Thinking about freshwater often brings to mind pictures of flowing streams and crystal clear lakes, but actually, almost all freshwater in the world (that is not frozen and locked away in ice caps and glaciers) is groundwater.
Groundwater is the water found underground in the cracks and spaces in soil, sand, and rock. It is held in aquifers—permeable water-bearing rock and/or sediment – and can be extracted through wells or bubbles up naturally through a spring or is discharged into lakes or streams. Even though it’s underground, when it does bubble up, groundwater helps to replenish and maintain levels of surface water - the bodies of water that we are used to seeing such as rivers, lakes, streams. Groundwater helps to keep our rivers free-flowing.
Groundwater is used for drinking water by close to 50 percent of the people in the United States, but its largest use is for crop irrigation and agricultural production.
One place that critically relies on groundwater is the Rio Grande- Rio Bravo (RGRB) river basin, which creates the border between Southwest Texas and Mexico. More than 16 million people in this region in both the US and Mexico depend on this resource; it accounts for 25 percent of the water that is used for irrigated agriculture and public supply in the basin.

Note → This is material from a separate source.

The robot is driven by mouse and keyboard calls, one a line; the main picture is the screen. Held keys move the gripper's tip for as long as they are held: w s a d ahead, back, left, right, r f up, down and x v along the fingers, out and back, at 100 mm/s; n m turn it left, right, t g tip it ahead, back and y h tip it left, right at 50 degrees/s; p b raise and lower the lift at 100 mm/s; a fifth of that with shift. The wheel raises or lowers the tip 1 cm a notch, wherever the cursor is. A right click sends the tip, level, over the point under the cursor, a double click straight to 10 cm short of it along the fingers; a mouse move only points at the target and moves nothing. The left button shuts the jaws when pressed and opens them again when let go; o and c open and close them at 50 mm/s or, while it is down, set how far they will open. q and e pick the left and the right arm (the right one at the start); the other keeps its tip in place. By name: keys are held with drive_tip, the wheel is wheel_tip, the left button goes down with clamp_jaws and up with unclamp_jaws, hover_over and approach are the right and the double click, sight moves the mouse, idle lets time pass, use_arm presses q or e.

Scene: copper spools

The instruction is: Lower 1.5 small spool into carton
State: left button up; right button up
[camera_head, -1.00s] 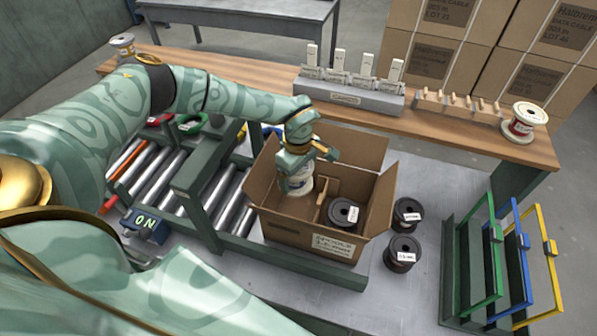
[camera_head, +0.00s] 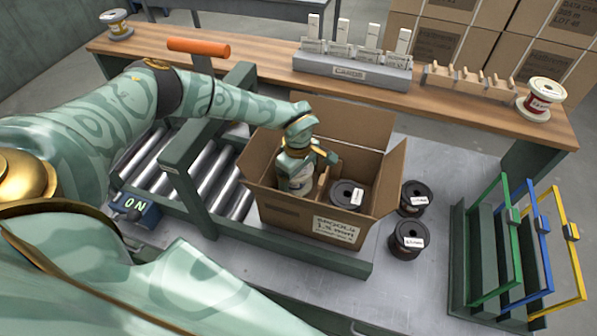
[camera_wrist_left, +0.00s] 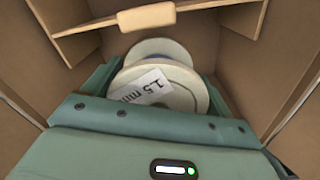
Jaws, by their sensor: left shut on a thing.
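The 1.5 mm small spool (camera_head: 297,187) is pale, with a "1.5 mm" label that reads in the left wrist view (camera_wrist_left: 185,98). My left gripper (camera_head: 300,166) is shut on it and points down into the left part of the open carton (camera_head: 285,213). In the left wrist view the jaws (camera_wrist_left: 158,105) lie either side of the spool, between the carton walls. The spool's lower end is hidden, so I cannot tell whether it touches the floor. A cardboard divider (camera_head: 322,187) stands beside it. My right gripper is not in view.
A black spool (camera_head: 346,194) sits in the carton's right part. Two black spools (camera_head: 415,197) (camera_head: 407,240) stand outside, right of the carton. Green, blue and yellow frames (camera_head: 518,245) stand further right. Carton flaps (camera_head: 390,178) stick up. Rollers (camera_head: 215,185) lie left.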

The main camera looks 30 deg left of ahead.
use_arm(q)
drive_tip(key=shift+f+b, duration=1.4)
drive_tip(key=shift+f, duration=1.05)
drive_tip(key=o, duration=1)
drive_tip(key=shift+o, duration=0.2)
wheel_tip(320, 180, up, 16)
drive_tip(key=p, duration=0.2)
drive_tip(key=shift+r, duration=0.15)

Not just the people, but the local wildlife and the river itself also heavily rely on groundwater. In some stretches of the Rio Grande-Rio Bravo, such as the Big Bend region, more than 50 percent of the water that flows in the river comes from groundwater during the months when the river volumes get low. It’s also the main source of water for wetlands and springs, which are of critical importance for freshwater biodiversity and migratory bird conservation.
One of the main challenges to protecting groundwater is that it is, of course, underground. Groundwater levels are not easily monitored with the naked eye and so supplies can be unknowingly polluted or even overdrawn, meaning that more is taken out of the ground than can be sustainably replenished. Groundwater can be polluted by landfills, septic tanks, leaky underground gas tanks, and from overuse of fertilizers and pesticides.
The water in RGRB is critically endangered. Surface water in the basin is 150 percent overallocated and the basin’s groundwater resources are similarly overdrawn. The river itself has lost approximately 90 percent of its historic flows and has been declared one of the ten most endangered rivers, globally. Climate change and rapid population growth in border cities are putting increasing pressure on the river’s precious resources.
However, groundwater has the ability to be recharged and replenished. It can happen naturally when rain and snowmelt seeps down into the cracks and crevices beneath the land's surface, or artificially when people take action to restore groundwater levels by redirecting water so it will be reabsorbed into the ground through canals, basins, or ponds.
Wildflowers grow on the slopes above the Rio Grande just outside of Terlingua and Big Bend, TX.
WWF-Mexico has made progress on an Aquifer Recharge project on the Mexican portion of the RGRB. The program has created a management plan focused on rainwater capture and ground infiltration to replenish the aquifers and stabilize ongoing usage. This work is considered a nature-based solution, which is a type of intervention that is aligned with nature and can help build resilience in the face of climate change.
As climate change worsens, groundwater stores will become more and more critical to maintaining our access to safe, drinkable water. What we need now to prevent groundwater pollution in homes and cities is to ensure proper disposal of waste and chemicals, promote aquifer recharge interventions at scale, support efforts to raise awareness such as the Global Groundwater Sustainability Call to Action, and to push local, state, and federal policymakers to protect groundwater and strengthen water governance by adding measures like the Sustainable Groundwater Management Act.